Visa hopes its newly announced Technology Innovation Program (TIP) will give a shot in the arm to mobile payments, considered its next-generation business model.

“Their motivation has always been to make sure Visa was in the front slot of your wallet,” says Tony Bates, president and CFO of San Jose, Calif.-based PSC, a payment compliance assessor and scanning vendor. “If people want to pay using their mobile phone, Visa is going to be there too, trying to do it as securely as possible.”

Analyst firms place the value of the mobile payment market this year at an estimated $240 billion. Much of the value, which includes both purchases conducted over the mobile web and also payments made with a mobile device at a point-of-sale terminal, currently is derived from Europe and Asia-Pacific.

But if the TIP program takes off in the United States, those numbers surely could rise. In January, Starbucks, for example, launched mobile payments in all of its U.S. stores. Customers download a mobile application, which contains a barcode, and they can pay simply by holding their mobile device in front of a countertop scanner.

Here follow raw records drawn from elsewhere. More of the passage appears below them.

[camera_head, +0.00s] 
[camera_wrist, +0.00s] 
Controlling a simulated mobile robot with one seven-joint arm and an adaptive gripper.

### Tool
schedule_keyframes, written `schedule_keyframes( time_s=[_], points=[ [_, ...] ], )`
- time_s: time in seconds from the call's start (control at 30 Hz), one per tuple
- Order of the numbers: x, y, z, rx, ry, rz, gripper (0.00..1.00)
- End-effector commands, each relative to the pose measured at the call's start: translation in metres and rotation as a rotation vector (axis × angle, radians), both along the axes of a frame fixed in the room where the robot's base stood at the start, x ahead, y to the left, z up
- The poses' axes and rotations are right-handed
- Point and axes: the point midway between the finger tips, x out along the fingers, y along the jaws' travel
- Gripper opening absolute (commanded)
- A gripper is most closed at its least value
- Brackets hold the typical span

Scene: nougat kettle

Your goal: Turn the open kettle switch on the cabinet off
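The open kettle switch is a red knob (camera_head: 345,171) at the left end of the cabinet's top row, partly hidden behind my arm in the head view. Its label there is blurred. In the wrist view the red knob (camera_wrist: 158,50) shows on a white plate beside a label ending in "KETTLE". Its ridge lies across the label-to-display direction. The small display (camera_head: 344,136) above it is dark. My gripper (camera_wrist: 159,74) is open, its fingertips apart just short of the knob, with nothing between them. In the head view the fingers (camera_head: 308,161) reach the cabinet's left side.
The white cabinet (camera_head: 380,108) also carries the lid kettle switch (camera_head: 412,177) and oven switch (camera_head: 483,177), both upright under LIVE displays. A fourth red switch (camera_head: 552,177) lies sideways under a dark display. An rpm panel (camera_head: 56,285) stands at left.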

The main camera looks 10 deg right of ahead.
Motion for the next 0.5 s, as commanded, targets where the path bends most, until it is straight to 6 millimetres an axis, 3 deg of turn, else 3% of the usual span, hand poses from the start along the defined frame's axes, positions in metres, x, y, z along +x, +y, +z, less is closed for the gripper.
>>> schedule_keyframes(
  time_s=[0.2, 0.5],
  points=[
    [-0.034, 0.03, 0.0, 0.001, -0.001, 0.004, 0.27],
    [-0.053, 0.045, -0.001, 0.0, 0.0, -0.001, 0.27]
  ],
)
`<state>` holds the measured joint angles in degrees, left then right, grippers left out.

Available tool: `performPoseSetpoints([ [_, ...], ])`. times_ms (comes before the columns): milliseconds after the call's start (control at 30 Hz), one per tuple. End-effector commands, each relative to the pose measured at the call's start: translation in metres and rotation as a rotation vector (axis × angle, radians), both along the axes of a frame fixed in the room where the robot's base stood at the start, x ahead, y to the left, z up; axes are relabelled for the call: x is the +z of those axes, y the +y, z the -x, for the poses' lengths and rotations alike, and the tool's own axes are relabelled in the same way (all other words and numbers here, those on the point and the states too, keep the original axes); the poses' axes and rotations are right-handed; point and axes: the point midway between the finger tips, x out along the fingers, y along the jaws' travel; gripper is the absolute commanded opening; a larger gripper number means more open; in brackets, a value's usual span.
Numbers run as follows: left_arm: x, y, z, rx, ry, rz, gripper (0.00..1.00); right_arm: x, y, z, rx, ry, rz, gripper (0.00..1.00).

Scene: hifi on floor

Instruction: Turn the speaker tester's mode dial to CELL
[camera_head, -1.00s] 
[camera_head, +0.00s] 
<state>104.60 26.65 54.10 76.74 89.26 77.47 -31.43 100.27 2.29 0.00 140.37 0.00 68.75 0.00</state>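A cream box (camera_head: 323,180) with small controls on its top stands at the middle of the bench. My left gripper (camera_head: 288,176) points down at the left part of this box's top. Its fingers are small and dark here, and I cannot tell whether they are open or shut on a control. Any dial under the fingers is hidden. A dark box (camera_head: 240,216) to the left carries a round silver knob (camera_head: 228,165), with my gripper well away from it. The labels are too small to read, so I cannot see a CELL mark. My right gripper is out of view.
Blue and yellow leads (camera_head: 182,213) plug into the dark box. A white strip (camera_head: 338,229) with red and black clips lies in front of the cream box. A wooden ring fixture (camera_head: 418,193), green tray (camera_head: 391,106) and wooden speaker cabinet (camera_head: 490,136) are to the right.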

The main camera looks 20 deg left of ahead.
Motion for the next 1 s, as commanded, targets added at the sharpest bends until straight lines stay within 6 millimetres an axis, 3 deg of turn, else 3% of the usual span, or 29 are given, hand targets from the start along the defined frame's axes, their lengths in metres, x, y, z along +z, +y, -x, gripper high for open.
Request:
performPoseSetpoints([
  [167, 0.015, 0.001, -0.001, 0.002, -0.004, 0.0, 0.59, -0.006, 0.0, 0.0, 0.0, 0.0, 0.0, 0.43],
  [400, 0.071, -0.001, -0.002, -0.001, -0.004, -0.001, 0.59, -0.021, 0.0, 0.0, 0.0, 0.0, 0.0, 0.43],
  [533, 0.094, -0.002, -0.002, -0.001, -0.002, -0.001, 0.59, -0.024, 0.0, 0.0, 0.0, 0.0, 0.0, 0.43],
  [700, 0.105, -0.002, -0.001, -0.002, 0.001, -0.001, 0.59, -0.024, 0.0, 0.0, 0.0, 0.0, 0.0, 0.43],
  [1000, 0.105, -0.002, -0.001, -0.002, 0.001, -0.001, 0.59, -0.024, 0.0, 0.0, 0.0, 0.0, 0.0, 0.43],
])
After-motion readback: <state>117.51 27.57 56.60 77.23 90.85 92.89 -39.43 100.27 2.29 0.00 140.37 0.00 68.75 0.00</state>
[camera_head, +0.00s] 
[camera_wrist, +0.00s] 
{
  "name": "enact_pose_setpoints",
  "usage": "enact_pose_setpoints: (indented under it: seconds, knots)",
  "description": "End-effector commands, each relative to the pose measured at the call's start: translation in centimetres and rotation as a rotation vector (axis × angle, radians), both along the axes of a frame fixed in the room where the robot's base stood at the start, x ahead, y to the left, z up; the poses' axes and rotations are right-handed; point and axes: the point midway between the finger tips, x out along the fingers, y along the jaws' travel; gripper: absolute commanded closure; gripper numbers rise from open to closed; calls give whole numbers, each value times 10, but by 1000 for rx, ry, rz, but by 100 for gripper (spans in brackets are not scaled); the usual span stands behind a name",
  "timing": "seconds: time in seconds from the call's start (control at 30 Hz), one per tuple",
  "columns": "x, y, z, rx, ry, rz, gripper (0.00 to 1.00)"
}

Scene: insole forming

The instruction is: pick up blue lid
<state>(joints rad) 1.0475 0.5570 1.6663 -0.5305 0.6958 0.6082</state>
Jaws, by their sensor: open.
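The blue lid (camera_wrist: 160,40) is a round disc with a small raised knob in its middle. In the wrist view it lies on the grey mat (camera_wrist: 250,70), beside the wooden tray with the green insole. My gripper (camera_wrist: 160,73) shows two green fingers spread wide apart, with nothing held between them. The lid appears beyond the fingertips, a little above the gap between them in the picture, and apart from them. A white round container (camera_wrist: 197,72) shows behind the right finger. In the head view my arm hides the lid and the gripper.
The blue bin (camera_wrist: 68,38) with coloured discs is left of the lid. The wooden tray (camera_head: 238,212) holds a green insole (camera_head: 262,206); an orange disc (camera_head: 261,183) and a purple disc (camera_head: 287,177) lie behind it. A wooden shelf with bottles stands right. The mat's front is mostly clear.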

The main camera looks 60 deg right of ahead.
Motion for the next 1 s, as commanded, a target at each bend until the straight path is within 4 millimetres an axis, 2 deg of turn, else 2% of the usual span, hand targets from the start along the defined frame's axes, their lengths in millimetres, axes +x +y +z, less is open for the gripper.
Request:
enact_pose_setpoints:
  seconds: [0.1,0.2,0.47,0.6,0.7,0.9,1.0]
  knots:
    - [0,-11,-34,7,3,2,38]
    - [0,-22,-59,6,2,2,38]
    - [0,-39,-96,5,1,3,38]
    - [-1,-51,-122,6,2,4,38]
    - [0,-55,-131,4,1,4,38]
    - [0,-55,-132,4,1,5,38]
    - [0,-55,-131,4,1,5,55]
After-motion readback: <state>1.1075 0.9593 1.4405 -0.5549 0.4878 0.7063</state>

Sensing that more retailers will adopt such initiatives, the Payment Card Industry Security Standards Council offered an update in June on which types of mobile payment apps meet its requirements. Further guidance is expected.

But, PSC's Bates predicts the card brands will be challenged to change user behavior. “Having just lost my iPad, I'm not sure I want my credit cards on it,” he says. “For a 60-year-old like me, there is nothing wrong with plastic.”